А вот – ни то, ни другое, ни третье (снимок того же портрета из книги Alain Gueullette «Mozart retrouvé»): не по летам отягощенное невеселыми мыслями молодое лицо, с глубокими складками (морщинами их не назовешь) на переносице, у крыльев носа, в углах рта – невидящий взгляд, погруженный в себя. Губы твердо сжаты, ни тени превосходства, презрения, усмешки, чувственности или уязвленного самолюбия. Лицо грубоватое и простое. Лицо ремесленника, знающего жизнь и нелегким трудом зарабатывающего свой хлеб.

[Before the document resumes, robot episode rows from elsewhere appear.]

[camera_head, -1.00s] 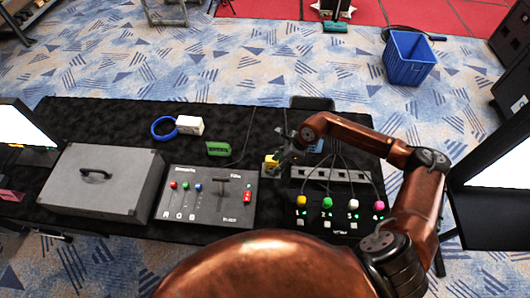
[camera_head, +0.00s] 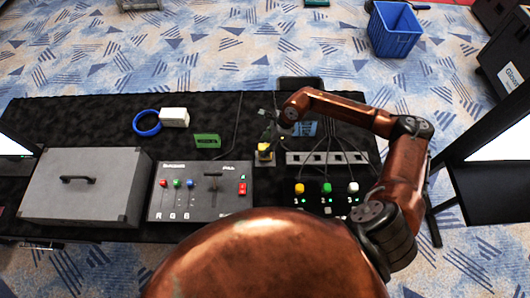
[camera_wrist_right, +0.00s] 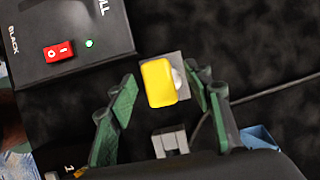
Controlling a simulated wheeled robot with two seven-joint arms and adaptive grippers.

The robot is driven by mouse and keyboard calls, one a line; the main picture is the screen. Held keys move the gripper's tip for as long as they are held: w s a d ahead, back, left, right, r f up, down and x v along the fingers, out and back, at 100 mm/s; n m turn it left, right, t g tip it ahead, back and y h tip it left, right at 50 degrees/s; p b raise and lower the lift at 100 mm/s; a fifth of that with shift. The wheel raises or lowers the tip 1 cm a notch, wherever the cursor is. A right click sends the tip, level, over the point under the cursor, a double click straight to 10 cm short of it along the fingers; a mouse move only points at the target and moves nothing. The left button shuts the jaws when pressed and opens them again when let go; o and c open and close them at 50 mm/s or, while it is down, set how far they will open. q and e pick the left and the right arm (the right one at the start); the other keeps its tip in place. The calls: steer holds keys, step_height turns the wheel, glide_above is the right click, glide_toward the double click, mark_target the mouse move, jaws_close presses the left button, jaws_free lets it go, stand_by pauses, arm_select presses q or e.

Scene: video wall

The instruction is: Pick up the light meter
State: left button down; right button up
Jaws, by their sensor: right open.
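The light meter is a small yellow block with a white dome on a grey square (camera_wrist_right: 160,83), seen in the right wrist view. In the head view it shows as a small yellow piece (camera_head: 264,148) on the black table, between the fader box and the grey socket strip. My right gripper (camera_head: 268,130) is directly at it, reaching in from the right. In the wrist view its green-padded fingers (camera_wrist_right: 163,88) are open, one on each side of the meter, with a gap visible on both sides. My left gripper is not in view.
The fader box (camera_head: 200,192) stands close left of the meter, a grey case (camera_head: 85,187) further left. A green object (camera_head: 207,141), a white box (camera_head: 174,117) and a blue ring (camera_head: 147,123) lie behind. Cables run from the grey socket strip (camera_head: 327,158) at right.

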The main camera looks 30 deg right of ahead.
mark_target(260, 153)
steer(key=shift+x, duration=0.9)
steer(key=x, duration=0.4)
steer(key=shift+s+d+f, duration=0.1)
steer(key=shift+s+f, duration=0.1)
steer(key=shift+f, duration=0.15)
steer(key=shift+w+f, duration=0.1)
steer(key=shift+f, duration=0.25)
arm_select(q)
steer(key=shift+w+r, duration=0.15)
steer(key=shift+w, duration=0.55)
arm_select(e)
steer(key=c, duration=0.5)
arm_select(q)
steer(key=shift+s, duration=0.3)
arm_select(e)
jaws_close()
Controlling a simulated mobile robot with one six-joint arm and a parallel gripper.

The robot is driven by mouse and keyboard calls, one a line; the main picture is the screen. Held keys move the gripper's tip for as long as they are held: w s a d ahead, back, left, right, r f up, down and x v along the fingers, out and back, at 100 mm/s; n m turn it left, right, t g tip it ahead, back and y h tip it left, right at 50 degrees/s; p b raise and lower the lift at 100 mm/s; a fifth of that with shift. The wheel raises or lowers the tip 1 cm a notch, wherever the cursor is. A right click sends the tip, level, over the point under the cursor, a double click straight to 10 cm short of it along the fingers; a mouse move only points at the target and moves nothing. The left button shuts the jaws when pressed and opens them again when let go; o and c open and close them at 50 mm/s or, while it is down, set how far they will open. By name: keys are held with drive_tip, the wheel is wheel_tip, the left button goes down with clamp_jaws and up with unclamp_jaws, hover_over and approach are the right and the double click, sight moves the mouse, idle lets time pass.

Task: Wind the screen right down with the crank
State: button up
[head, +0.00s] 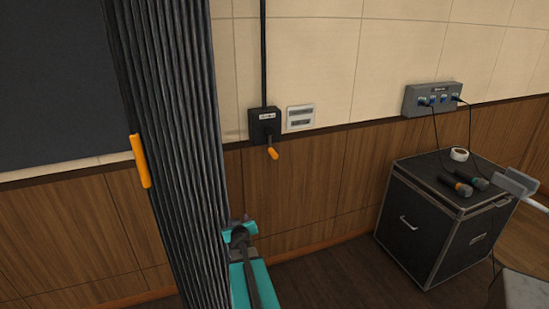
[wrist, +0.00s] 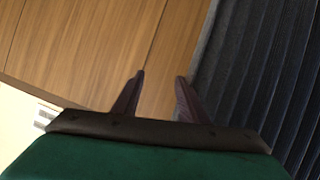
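The crank is a black wall box (head: 264,124) with a short orange handle (head: 272,153) hanging below it, and a black rod runs up from it. A dark grey panel (head: 55,80) on the wall at the left may be the screen; its top and left side are out of frame. My gripper (head: 238,228) is below and left of the crank, apart from it, partly behind the pleated curtain's edge. In the wrist view my gripper (wrist: 159,85) has its two fingers apart with nothing between them. The crank is not visible there.
A dark pleated curtain (head: 170,150) with an orange handle (head: 140,161) hangs close beside my arm. A white switch plate (head: 300,117) is right of the crank. A black case (head: 430,222) with microphones stands at the right, below a grey wall box (head: 433,99).

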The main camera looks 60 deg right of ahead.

Мне уже показалось, что возможность новых метаморфоз с этим портретом маловероятна, но тут я раскрываю избранную переписку Моцарта и… всё тот же портрет с Золотой Шпорой (художник неизвестен, Болонья, Музыкальный лицей, 1777). Лицо, изображенное на нем – тонкое, миловидное, скажем больше, тщательно вымытое лицо хорошо воспитанного и прилежного юноши. По характеру меланхолика, сторонящегося приятелей, избегающего шумных компаний, пирушек и смиренно принимающего шутки в свой адрес, при этом сохраняя достойную дистанцию и не позволяя шутникам преступать границы дозволенного.
Теперь я убежден, что если поднять все издания в мире, напечатавшие снимок с этого портрета, то ни один из них не повторит другой. И если даже принять за объяснение этих странных метаморфоз, что перед нами его разные копии, то всё равно остается неясным, каким образом десятки профессиональных художников так далеко ушли от оригинала. И умышленно или бессознательно плодятся под их кистью всё новые и новые Вольфганги, будто примеряя на себя то или иное обличье. Глянет он в зеркало и отбросит с досадой: этот слишком парадный, тот очевидно филистерский, а этот не по возрасту стар в отличие от того, где возраст приравнен к глупости.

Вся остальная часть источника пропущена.